Aeon: We're not closing down Quill City Mall outlet

08 Oct 2017 / 22:36 H.

    PETALING JAYA: Aeon Co (M) Bhd has refuted market talk of an impending closure of its outlet at Quill City Mall in Kuala Lumpur, which has underperformed its peers in the challenging market environment.
    In an email reply to SunBiz, Aeon said it is in the midst of refurbishing and upgrading its existing malls and stores while expanding its customer experience throughout the country by setting up new malls, with the latest being the one in Bandar Dato’ Onn, Johor Baru.
    “For the moment, we do not have any plans to close down any of our operations including Quill City. We believe in the importance of growing our brand irrespective of the uncertain economic situation as we are committed in offering continuous customer experience,” Aeon noted.
    The retailing group highlighted that its revenue growth remains commendable, albeit the poor consumer sentiment due to the rising cost of living that has affected all sectors of the retailing business, thanks to customer loyalty and the group’s ability to deliver quality customer shopping experience.
    “The group acknowledges that the retail market performance would be dependent on both the external and internal economic factors, including the ringgit performance which will affect consumer sentiment,” it said.
    Currently Aeon operates 27 malls, 34 outlets and three MaxValu supermarkets throughout the country.
    For the first half ended June 30, 2017, Aeon’s net profit was flat at RM47.96 million compared with RM47.78 million in the same period last year. This was on the back of a 1.4% rise in revenue from RM2.05 billion to RM2.08 billion.
    Located on Jalan Sultan Ismail, Quill City Mall is owned by Quill Retail Malls Sdn Bhd. The mall opened its doors in October 2014, with a net lettable area of 800,000 sq ft.
    Besides Aeon, which is an anchor tenant, Quill City Mall’s other main tenants include H&M and GSC cinemas. It has over 180 tenants, according to its website.
    Checks with the Companies Commission of Malaysia show that Quill Retail Malls reported a widened net loss of RM35.25 million for the financial year ended Dec 12, 2016 against RM32.41 million a year ago.
    According to a property consultant who declined to be named, the crowd at Quill City Mall is not as big as in other malls due to difficult accessibility to the complex.
    “It is not just affecting Aeon, but also other tenants. It’s not so much on location, but inaccessibility. Not easy to access because it is at the ‘wrong’ side of Jalan Sultan Ismail,” he said.
    Last June, Aeon announced that it was selling off its Aeon Mahkota Cheras Shopping Centre and the freehold land on which it sits for RM87.8 million, in a bid to focus on developing its future retail business.

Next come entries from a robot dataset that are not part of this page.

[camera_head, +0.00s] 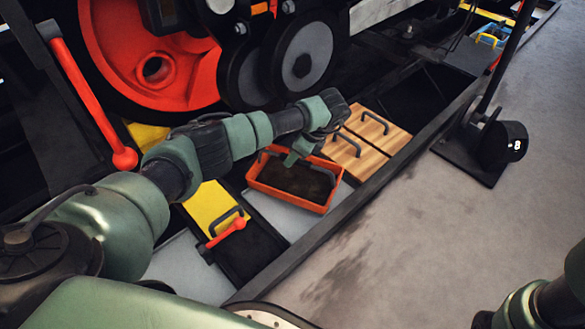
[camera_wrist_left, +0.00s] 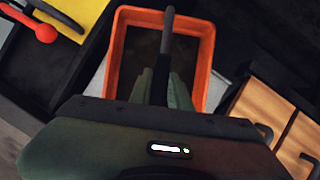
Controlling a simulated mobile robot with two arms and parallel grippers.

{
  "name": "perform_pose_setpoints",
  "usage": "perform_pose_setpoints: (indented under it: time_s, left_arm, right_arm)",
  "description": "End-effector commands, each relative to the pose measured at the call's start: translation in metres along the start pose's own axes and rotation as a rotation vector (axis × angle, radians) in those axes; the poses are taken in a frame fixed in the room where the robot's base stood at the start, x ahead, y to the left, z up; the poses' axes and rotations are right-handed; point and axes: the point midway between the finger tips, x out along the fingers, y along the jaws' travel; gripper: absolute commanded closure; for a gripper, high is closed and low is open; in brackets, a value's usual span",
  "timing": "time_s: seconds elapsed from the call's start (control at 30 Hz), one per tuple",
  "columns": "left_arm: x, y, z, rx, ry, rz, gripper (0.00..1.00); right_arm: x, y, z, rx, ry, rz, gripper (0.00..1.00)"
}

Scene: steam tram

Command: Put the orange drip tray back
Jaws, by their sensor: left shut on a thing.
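The orange drip tray (camera_head: 284,199) is an open rectangular box with a dark inside and a dark handle across it. It is at or just above a pale grey panel in the pit beside the engine; I cannot tell whether it touches. My left gripper (camera_head: 292,159) is at its far side, shut on the handle. In the left wrist view the tray (camera_wrist_left: 206,62) lies ahead, and the handle (camera_wrist_left: 168,28) runs between the fingers (camera_wrist_left: 166,88). The fingers hide part of the tray. My right gripper is out of view.
Wooden covers with handles (camera_head: 372,135) lie just right of the tray. A yellow panel (camera_head: 212,203) and a red-knobbed lever (camera_head: 228,232) are to its left. Red and black wheels (camera_head: 150,55) stand behind.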

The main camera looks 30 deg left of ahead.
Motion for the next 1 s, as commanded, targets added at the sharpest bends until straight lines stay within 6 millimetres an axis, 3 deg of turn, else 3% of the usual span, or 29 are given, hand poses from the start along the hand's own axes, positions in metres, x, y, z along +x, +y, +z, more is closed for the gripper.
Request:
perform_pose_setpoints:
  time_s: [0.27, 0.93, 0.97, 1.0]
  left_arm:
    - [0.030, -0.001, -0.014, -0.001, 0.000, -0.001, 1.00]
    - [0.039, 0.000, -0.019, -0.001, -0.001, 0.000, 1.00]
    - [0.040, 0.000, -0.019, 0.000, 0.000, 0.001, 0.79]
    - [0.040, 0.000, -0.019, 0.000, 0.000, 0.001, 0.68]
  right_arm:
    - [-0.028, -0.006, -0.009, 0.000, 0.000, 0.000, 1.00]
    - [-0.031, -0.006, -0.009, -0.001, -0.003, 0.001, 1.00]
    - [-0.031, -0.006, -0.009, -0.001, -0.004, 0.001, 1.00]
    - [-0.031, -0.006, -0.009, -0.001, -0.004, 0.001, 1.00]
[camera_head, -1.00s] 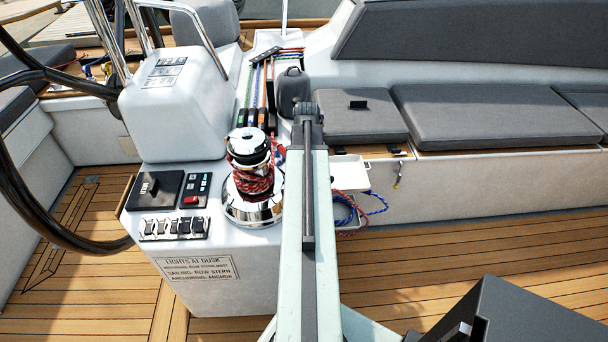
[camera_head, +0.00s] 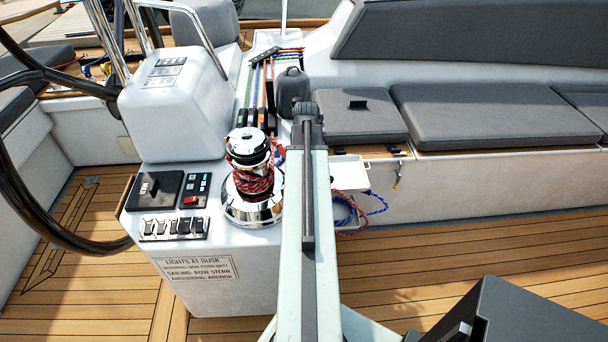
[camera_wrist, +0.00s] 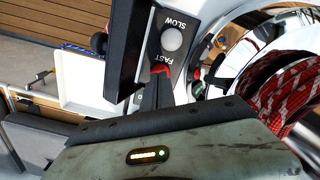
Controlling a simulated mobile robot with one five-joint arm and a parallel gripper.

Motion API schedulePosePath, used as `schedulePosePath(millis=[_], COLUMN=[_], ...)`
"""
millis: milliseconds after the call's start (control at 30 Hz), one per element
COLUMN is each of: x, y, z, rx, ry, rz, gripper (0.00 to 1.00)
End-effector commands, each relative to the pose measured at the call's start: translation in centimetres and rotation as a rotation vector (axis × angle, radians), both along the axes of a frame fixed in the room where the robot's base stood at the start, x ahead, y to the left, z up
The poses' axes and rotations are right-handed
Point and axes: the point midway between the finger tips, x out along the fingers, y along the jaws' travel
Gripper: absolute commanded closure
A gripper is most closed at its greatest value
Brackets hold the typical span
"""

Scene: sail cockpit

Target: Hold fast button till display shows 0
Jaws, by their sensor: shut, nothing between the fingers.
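In the wrist view a dark panel carries the labels SLOW and FAST. A round grey button (camera_wrist: 171,40) sits by SLOW. By FAST, a red part (camera_wrist: 161,68) shows just at the tip of my gripper (camera_wrist: 159,80), which is shut and empty. The fingers cover most of the fast button's place, and I cannot tell whether they press it. No display reading is visible. In the head view my arm hides this panel, and my gripper does not show.
A chrome winch (camera_head: 252,180) wrapped in red rope stands close beside the panel; its rope (camera_wrist: 290,95) also fills the right of the wrist view. A white tray (camera_head: 348,172) and loose blue rope lie right of my arm. A switch panel (camera_head: 175,227) is left of the winch.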

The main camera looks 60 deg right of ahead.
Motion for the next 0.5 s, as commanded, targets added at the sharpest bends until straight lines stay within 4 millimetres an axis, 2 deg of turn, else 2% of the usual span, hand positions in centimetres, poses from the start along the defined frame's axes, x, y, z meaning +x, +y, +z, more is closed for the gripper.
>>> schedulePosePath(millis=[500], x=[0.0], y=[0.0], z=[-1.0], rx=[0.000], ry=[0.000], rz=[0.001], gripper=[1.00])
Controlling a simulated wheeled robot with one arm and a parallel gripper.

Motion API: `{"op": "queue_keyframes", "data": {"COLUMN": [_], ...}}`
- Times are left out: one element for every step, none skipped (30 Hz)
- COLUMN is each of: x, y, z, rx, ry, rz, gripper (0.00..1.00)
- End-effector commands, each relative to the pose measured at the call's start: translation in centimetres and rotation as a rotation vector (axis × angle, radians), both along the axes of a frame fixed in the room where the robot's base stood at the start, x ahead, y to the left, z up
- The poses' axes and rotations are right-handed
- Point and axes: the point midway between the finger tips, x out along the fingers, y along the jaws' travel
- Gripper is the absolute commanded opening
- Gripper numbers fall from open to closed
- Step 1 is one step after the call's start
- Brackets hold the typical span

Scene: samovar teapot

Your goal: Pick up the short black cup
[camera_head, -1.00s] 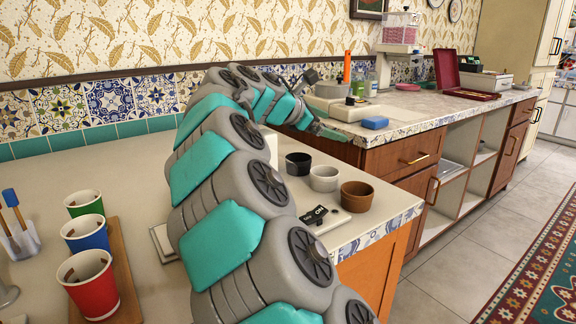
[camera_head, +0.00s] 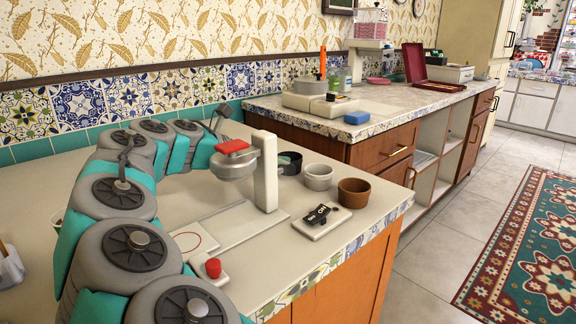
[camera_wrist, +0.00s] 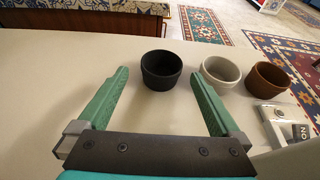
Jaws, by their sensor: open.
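The short black cup (camera_wrist: 161,72) stands upright on the counter in the wrist view, ahead of my gripper (camera_wrist: 160,76). Most of my gripper is hidden there.
A white cup (camera_wrist: 221,74) and a brown cup (camera_wrist: 267,80) stand right of the black one. A switch box (camera_head: 322,221) lies in front of them. The white post (camera_head: 266,172) carries a red-topped part. The counter left of the black cup is clear in the wrist view.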

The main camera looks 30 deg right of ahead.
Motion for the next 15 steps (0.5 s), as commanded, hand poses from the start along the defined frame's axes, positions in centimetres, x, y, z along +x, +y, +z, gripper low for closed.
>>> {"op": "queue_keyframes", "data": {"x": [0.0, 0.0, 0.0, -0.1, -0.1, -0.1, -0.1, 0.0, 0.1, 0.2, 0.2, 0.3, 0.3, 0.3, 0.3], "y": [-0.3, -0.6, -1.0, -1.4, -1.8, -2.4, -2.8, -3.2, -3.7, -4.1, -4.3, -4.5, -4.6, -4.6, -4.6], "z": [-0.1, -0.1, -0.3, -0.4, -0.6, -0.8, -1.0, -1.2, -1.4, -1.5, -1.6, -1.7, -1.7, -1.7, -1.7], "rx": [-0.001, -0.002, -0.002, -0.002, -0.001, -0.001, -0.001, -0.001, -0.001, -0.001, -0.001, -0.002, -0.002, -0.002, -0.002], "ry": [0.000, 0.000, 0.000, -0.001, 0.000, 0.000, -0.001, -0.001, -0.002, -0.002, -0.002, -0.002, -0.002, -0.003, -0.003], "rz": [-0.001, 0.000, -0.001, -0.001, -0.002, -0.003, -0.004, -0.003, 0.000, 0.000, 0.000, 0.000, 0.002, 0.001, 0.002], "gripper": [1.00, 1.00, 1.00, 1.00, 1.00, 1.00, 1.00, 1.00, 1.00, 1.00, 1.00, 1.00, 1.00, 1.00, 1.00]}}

    In addition, the group aborted its land acquisitions in Sungai Petani (Kedah) and Senawang (Negri Sembilan) last year, and most recently in Batu Pahat (Johor). It also terminated a tenancy agreement for a yet-to-be-built mall in the face of the current challenging environment.
    Aeon said in its 2016 annual report that the group’s strategy is to maintain a good balance between pursuing growth and stability under the challenging environment. The group has reorganised and consolidated its development portfolio, exercising restraint and reviewing development plans.
    Property consulting firm VPC Alliance (Malaysia) Sdn Bhd managing director James Wong noted that the retail market is currently bogged down by oversupply, leading to stiff market competition.
    “Because of the serious competition, the retail margins are now lower. But at the same time, the landlords want to maintain or increase the rental upon renewal.”
    He also highlighted that high cost of living has eroded purchasing power. “The annual wage increments and bonuses are not keeping pace with the cost of living. So the purchasing power and the propensity to spend are less, thus affecting the retail market.”
    Given the sluggishness in the retail market, Wong said, rumours have mounted over the exit of foreign retail players from Malaysia.
    “Also, a lot of big retail players prefer to rent rather than buy land and invest in the construction of the retail malls.”
    Meanwhile, CBRE-WTW managing director Foo Gee Jen did not rule out the possibility of more retail closures going forward given the stiff competition and the market might take one to two years to recover if the cost of living remains at a high level.
    “If the situation gets worse, the businesses might fail to survive even if given free rental as they still have other overhead expenses.”